A writer is a jack-of-every-trade, never satisfied, always learning, constantly exploring what’s around the bend.


Writer’s Log: 2014 Criticism

Take this you worm!

Your writing lacks… Everything. You use too many adverbs. You use handicapped dialog tags. You coat your characters with pointless attributes. You head-hop. You write in passive mode. You inject author-speak. You divert the action with inane description. Jeezus-bloody-christ, but you wear me OUT with your failure to focus on your own gottdamned story.

Truer words were nev… I hear it everyday. Or rather, I used to. You see, I had crippling criticism dog me after I wrote my first novel. And so far, it’s made all the difference.

Sure, we all like a dollop of praise now and then. But since when did attaboys ever teach you a damn thing? Learn from your mistakes? How about getting brain-branded by your catastrophes… Fuckin-A, I’ll never do that again.

The problem is — well, there are two problems. 1) Getting quality criticism; and 2) Taking said criticism as constructive attenuation of behavior rather than as debilitating castigation. (I think my gonads just shrunk to the size of hazelnuts. Nutella anyone?)

It’s the second that is all down to you. Don your shark-skin suit and deal.

It’s the first that is the reason for this post.

Finding someone who is willing to provide poignant advice yet cut you to the bone, muzzle thrown to the curb, teeth bared and menacing — is a rarity. If you’re lucky, you may happen across one or two in your writer’s lifetime. Once located they are agony and ecstasy entwined. Do you shoot them in the face with a sawed-off or buy ’em a bottle of Glenfiddich? Both perhaps.
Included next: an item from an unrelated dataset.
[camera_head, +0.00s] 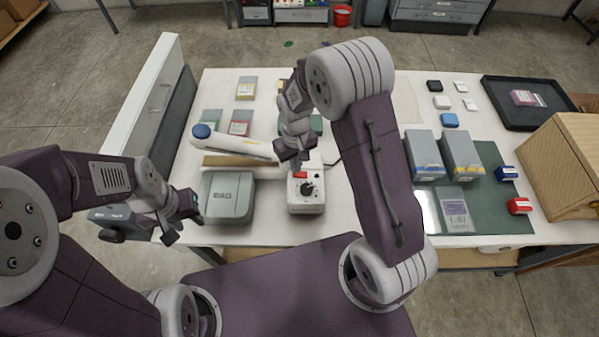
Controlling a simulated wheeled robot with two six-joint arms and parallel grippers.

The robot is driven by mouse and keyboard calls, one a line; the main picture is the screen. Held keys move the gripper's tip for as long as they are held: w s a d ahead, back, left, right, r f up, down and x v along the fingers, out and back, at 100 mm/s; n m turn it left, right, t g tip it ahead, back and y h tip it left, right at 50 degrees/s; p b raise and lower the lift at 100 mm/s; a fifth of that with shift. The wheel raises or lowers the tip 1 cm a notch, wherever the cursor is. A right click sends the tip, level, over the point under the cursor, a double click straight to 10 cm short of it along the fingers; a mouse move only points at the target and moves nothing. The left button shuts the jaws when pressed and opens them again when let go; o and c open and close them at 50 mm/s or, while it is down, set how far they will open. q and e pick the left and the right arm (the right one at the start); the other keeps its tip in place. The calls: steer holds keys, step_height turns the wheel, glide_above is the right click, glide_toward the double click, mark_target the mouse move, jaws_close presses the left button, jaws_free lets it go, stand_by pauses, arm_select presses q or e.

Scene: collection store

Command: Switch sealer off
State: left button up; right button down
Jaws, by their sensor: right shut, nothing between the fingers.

The point is, I’ve had a few acerbic son’s-o-bitches who’ve bothered to do me the honor of their opinion — one a very polite woman from Utah whose comments bitch slapped me until I vowed off of the passive voice forever. There was Duncan from Bend and now Phil from the burning fires of Hades itself.

Learning to write — it hurts so good.

Without them my 2014 hours spent thus far would have been, on the whole, wasted.